— Entries from a dataset —
[Begin]

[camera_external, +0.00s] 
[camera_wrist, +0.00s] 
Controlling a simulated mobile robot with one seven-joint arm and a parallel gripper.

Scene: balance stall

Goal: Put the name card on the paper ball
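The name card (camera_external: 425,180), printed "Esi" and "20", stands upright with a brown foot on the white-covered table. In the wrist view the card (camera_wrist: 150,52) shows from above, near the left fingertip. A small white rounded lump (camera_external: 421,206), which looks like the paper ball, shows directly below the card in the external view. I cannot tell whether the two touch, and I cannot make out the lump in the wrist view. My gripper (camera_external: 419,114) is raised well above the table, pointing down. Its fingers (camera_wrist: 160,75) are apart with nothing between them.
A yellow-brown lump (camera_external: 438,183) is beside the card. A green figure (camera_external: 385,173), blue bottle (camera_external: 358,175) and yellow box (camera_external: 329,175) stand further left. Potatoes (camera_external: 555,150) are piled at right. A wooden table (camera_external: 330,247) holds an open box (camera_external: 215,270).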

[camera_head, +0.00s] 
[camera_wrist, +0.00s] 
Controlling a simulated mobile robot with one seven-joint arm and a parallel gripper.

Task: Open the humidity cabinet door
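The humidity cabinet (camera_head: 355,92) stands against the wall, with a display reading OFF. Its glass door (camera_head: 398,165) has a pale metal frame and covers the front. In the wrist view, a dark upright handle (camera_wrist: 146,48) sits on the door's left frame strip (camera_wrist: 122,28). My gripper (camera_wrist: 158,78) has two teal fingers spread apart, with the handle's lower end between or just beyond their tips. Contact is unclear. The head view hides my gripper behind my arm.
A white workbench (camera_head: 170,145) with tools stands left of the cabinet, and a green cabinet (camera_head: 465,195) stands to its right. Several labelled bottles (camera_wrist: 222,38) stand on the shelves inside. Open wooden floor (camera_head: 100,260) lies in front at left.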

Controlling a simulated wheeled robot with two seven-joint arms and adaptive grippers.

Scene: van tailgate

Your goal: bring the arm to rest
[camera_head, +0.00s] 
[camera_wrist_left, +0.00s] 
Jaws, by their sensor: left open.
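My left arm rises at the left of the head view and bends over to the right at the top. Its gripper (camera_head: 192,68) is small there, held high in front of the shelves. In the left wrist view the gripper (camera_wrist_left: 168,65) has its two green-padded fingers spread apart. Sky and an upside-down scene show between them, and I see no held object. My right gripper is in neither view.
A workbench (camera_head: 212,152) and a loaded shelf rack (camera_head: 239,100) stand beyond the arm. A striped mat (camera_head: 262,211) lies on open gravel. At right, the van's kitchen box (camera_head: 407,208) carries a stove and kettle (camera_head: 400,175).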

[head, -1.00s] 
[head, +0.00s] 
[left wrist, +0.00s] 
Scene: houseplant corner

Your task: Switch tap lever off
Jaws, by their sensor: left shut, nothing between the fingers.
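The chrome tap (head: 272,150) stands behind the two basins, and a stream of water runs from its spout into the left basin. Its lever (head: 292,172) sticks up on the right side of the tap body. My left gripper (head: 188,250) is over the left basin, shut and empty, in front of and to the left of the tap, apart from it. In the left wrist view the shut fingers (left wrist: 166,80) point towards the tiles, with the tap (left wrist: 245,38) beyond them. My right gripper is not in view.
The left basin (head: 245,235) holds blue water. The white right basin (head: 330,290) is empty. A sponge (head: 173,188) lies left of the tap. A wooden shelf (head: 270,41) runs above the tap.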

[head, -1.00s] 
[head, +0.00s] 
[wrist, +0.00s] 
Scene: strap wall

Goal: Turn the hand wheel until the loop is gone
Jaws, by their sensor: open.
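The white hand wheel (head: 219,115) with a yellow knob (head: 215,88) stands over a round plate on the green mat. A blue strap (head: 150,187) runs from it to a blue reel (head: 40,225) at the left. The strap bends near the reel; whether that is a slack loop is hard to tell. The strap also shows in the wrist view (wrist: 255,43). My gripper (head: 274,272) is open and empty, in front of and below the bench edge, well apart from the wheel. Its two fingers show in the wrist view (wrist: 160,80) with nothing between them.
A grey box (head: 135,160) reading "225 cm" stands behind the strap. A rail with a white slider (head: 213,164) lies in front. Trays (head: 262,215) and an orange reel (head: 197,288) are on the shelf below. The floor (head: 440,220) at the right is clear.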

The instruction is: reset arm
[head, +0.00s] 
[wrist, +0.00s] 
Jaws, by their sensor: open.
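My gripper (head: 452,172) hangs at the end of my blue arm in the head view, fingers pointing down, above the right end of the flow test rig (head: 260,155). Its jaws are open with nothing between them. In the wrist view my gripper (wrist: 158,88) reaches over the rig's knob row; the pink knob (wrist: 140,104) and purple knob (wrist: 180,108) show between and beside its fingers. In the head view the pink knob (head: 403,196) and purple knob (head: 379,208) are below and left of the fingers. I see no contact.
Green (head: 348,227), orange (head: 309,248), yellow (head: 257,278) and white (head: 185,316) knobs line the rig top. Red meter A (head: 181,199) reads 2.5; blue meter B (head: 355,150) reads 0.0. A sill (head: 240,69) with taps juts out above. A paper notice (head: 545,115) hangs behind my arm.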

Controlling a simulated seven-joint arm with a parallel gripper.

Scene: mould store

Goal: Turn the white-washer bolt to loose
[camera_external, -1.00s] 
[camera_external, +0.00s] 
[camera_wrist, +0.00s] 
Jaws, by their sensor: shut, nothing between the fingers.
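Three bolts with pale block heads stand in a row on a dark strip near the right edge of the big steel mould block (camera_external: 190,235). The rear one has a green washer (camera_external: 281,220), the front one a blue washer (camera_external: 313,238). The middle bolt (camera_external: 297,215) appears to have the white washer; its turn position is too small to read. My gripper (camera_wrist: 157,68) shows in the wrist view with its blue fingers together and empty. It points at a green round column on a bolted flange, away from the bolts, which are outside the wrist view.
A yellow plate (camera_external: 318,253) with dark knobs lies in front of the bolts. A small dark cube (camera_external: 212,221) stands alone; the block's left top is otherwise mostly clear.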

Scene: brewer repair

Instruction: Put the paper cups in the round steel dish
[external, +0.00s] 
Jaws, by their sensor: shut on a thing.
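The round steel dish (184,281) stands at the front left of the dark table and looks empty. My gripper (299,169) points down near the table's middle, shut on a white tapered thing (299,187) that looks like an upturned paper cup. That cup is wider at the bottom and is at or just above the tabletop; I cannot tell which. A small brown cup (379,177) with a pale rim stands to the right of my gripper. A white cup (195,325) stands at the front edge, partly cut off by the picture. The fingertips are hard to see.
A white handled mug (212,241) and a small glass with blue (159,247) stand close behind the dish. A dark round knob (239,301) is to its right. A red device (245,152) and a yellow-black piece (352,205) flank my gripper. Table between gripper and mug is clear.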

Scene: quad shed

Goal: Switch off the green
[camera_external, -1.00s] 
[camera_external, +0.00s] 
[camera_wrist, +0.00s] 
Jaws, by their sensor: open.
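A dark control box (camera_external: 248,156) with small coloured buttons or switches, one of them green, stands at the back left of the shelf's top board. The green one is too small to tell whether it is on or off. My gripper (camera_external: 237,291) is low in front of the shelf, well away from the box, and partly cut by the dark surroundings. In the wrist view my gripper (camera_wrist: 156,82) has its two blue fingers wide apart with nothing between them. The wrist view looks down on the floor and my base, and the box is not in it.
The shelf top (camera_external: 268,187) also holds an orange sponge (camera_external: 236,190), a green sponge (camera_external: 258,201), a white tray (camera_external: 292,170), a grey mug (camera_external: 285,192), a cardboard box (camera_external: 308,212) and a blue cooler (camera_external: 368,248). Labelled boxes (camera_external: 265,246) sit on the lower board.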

[End]

Among the lines of the material, find those that hold the word "Your" and copy them.

— RESPONSE TO THIS EXERCISE —
Your goal: bring the arm to rest
Your task: Switch tap lever off

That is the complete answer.